Kaum ein Name polarisiert derzeit so wie Greta Thunberg. Seit die 16-jährige schwedische Aktivistin für den Klimaschutz auf die Straße statt in die Schule geht und damit weltweit Kinder und Jugendliche dazu gebracht hat, es ihr gleichzutun, gibt es eigentlich nur zwei Reaktionen auf die junge Schwedin: Bewunderung - oder blanker Hass. Letzterer wird besonders in den sozialen Netzwerken deutlich, wo erwachsene Menschen reihenweise der "vorlauten Göre" beispielsweise gerne "mal ein bisschen Verstand einprügeln" würden.

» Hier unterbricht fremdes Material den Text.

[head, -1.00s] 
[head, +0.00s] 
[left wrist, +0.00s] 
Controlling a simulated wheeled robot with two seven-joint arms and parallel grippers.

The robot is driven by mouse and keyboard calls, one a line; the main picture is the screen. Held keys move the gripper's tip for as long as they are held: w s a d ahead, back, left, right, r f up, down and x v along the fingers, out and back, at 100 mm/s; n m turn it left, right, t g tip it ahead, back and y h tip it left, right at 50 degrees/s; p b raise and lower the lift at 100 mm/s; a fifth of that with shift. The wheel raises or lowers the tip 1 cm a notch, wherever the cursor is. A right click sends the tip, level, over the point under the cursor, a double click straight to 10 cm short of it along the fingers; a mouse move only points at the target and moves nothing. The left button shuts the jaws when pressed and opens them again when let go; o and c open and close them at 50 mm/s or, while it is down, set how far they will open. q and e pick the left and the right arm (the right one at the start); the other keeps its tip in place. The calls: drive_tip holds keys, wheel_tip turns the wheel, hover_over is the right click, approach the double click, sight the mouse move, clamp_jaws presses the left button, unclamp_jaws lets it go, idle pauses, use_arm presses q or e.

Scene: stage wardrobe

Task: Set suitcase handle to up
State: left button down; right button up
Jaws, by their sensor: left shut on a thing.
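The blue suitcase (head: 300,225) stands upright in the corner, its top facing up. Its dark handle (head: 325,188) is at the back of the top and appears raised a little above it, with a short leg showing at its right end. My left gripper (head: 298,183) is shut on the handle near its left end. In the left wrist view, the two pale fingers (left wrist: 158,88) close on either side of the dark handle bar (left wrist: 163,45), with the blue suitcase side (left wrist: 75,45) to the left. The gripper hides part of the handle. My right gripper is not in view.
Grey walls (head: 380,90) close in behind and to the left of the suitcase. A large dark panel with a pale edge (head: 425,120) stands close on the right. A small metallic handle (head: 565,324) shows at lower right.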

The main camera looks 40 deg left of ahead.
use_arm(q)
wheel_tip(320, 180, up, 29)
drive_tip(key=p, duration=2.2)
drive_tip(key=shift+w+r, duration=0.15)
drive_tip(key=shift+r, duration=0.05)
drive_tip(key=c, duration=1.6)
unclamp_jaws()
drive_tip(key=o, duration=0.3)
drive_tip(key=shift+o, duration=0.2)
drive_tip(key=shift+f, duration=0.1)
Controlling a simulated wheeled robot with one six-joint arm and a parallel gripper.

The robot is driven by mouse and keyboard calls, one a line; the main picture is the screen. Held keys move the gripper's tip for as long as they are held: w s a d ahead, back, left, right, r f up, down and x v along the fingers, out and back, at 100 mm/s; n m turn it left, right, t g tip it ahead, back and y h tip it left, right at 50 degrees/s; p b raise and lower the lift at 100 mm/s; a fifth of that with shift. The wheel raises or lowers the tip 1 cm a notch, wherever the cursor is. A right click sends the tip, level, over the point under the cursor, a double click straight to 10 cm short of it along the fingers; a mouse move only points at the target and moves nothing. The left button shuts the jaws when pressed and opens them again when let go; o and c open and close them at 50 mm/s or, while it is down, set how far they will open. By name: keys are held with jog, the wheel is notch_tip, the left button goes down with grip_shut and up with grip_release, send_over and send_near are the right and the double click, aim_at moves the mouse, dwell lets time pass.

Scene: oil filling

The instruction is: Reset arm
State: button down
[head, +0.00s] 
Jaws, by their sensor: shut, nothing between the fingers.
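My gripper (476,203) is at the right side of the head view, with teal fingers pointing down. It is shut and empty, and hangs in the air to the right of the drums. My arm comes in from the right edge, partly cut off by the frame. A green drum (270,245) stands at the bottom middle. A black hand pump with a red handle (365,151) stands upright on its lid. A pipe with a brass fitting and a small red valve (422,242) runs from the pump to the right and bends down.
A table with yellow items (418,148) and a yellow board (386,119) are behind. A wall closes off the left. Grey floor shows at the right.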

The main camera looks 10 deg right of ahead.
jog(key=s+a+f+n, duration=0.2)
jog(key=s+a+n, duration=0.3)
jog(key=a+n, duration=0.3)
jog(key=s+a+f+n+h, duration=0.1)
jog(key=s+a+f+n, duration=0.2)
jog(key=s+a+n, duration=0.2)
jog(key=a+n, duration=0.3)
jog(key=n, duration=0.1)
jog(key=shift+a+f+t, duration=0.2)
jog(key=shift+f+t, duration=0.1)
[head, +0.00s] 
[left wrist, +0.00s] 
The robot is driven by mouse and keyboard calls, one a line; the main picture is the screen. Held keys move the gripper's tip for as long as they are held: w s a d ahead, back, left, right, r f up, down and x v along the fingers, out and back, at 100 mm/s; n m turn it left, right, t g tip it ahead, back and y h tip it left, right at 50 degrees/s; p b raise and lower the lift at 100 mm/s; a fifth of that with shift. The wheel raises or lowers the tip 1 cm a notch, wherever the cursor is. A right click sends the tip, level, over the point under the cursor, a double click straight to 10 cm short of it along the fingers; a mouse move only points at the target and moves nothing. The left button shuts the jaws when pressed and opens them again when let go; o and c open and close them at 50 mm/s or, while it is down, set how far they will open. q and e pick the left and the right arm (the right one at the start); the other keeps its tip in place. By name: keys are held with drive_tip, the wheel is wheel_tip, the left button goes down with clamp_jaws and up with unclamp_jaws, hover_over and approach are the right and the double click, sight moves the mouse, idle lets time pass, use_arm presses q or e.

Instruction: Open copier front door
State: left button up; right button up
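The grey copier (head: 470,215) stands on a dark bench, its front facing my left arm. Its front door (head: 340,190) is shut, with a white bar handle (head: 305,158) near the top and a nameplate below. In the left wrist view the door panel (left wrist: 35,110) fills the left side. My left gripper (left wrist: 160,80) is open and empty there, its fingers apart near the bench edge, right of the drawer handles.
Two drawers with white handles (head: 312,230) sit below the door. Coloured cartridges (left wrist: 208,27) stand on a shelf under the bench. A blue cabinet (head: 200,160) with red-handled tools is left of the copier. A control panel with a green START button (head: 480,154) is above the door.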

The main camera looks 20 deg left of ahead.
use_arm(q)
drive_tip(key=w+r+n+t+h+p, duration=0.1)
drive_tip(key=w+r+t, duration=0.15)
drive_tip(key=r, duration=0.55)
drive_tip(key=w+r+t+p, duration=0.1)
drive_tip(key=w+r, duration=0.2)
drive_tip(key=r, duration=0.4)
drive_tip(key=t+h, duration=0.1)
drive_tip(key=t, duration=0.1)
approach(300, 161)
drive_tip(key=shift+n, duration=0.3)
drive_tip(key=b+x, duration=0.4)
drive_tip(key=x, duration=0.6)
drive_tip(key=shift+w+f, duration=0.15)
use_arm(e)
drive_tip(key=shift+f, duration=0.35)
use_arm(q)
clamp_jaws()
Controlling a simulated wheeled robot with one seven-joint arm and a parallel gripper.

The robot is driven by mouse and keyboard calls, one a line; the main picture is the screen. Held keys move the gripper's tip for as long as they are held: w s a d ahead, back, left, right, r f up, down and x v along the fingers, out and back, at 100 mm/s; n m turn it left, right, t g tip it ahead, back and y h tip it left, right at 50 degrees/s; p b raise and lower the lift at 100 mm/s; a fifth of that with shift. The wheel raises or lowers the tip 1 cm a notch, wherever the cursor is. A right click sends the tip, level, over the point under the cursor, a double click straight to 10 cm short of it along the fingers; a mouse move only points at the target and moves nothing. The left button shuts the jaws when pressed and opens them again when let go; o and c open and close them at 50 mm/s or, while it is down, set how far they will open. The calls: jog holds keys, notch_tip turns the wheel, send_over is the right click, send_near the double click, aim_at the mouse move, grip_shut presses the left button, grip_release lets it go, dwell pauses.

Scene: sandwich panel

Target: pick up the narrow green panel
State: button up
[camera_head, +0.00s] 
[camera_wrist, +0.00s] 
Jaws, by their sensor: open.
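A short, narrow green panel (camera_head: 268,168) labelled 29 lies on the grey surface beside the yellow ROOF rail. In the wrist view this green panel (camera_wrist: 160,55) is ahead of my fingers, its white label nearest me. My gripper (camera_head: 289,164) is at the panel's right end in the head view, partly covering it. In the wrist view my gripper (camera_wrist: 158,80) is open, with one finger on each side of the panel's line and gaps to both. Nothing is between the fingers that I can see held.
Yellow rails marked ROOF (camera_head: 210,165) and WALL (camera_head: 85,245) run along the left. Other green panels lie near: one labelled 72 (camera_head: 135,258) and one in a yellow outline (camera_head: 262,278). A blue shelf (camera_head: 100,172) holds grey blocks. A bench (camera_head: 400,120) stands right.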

Oder Schlimmeres.

Man musste also davon ausgehen, dass in der Anne-Will-Sendung "Streiken statt Pauken - ändert die Generation Greta die Politik?" ordentlich Dampf auf dem Kessel ist. Die Zusammenstellung der Talkrunde war dann auch durchaus hochkarätig: Reiner Haseloff (CDU), Robert Habeck (Die Grünen), Therese Kah (Aktivistin), Wolfgang Kubicki (FDP) und Harald Lesch (Astrophysiker und Autor).

Aufhänger der Sendung war ein Interview, das Moderatorin Anne Will im Vorfeld mit Thunberg geführt hat. Die Triebfeder ihres Handelns brachte die Junge Schwedin gleich im ersten Satz auf den Punkt: "Ich habe Angst vor der Unsicherheit der Zukunft." Daher begann sie zu streiken: Am 20 August 2018, dem ersten Schultag nach den Ferien, stellte sie sich mit einem Plakat mit der Aufschrift "Schulstreik für das Klima" vor den Schwedischen Reichstag in Stockholm. Eine wirkliche Agenda hatte sie nicht: "Ich habe das nicht getan, um eine Bewegung zu starten", erklärt sie in einem später eingespielten weiteren Teil des Interviews, "Ich wollte einfach nur tun, was ich kann."

"Aufmerksamkeit in zwei Wochen wieder weg"

Dass es sich bei den Protesten um einen Streik handelt, wollte Wolfgang Kubicki jedoch nicht gelten lassen: Ein Streik sei da, um dem Arbeitgeber weh zu tun, die Schüler jedoch täten sich nur selbst weh. Bei den Protesten handle es sich um Demonstrationen, die jedoch problemlos auch außerhalb der Schulzeit stattfinden könnten, wandte der FDP-Politiker ein. Eine Steilvorlage, die sich Therese Kah, "Fridays for Future"-Aktivistin, nicht entgehen ließ: Es brauche eben drastische Maßnahmen, um zu zeigen, wie drastisch die Klimakrise ist. Und "wenn wir am Samstag demonstrieren, ist die Aufmerksamkeit in zwei Wochen wieder weg."

Auch den Einwand von Reiner Haseloff, er rate seinen Enkeln eher, etwas zu lernen und zu studieren, mit dem sie in der Zukunft etwas für den Klimaschutz tun können, konterte Kah direkt: "Wir haben nicht Zeit zu warten, bis mein Studium fertig ist". Es gehe nicht darum, irgendwann etwas zu tun, wenn die Schülerinnen und Schüler ausgelernt haben, sondern jetzt.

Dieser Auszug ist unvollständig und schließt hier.